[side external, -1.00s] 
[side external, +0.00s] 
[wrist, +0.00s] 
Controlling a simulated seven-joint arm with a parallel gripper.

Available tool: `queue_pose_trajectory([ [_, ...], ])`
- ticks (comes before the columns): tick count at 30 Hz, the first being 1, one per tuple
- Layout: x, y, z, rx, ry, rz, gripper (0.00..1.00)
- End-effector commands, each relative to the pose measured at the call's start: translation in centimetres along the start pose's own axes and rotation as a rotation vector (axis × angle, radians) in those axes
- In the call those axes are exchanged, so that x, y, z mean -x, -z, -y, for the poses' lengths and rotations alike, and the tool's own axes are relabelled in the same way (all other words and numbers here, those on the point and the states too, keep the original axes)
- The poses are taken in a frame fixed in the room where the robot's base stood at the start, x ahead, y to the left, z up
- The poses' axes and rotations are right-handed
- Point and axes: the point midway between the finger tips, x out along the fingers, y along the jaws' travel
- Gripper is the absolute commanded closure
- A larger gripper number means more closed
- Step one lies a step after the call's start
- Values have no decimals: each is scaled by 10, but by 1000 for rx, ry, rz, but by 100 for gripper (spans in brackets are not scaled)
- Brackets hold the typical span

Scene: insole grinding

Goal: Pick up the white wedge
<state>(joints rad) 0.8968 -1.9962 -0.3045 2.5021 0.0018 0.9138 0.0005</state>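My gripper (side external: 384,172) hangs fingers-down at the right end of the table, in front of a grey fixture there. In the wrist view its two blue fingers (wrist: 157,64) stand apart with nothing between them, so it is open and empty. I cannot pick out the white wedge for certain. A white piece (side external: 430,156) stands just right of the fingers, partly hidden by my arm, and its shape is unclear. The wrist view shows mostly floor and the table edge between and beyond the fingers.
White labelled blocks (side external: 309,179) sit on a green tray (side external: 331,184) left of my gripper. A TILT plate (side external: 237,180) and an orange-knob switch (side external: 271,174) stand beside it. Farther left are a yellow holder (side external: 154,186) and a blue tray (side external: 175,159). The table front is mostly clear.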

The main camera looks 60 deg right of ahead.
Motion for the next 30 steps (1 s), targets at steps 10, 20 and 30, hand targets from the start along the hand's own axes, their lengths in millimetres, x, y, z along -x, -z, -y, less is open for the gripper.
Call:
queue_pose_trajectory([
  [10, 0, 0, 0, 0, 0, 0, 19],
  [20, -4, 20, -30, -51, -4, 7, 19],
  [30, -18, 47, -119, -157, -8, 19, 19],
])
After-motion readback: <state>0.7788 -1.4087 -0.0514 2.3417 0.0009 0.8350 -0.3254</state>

### WRITTEN EXERCISE
Write out exactly the lines from the one with "Controlling a simulated" through the one with "- Step one lies a step after the call's start", including both, and no others.

### EXPECTED ANSWER
Controlling a simulated seven-joint arm with a parallel gripper.

Available tool: `queue_pose_trajectory([ [_, ...], ])`
- ticks (comes before the columns): tick count at 30 Hz, the first being 1, one per tuple
- Layout: x, y, z, rx, ry, rz, gripper (0.00..1.00)
- End-effector commands, each relative to the pose measured at the call's start: translation in centimetres along the start pose's own axes and rotation as a rotation vector (axis × angle, radians) in those axes
- In the call those axes are exchanged, so that x, y, z mean -x, -z, -y, for the poses' lengths and rotations alike, and the tool's own axes are relabelled in the same way (all other words and numbers here, those on the point and the states too, keep the original axes)
- The poses are taken in a frame fixed in the room where the robot's base stood at the start, x ahead, y to the left, z up
- The poses' axes and rotations are right-handed
- Point and axes: the point midway between the finger tips, x out along the fingers, y along the jaws' travel
- Gripper is the absolute commanded closure
- A larger gripper number means more closed
- Step one lies a step after the call's start

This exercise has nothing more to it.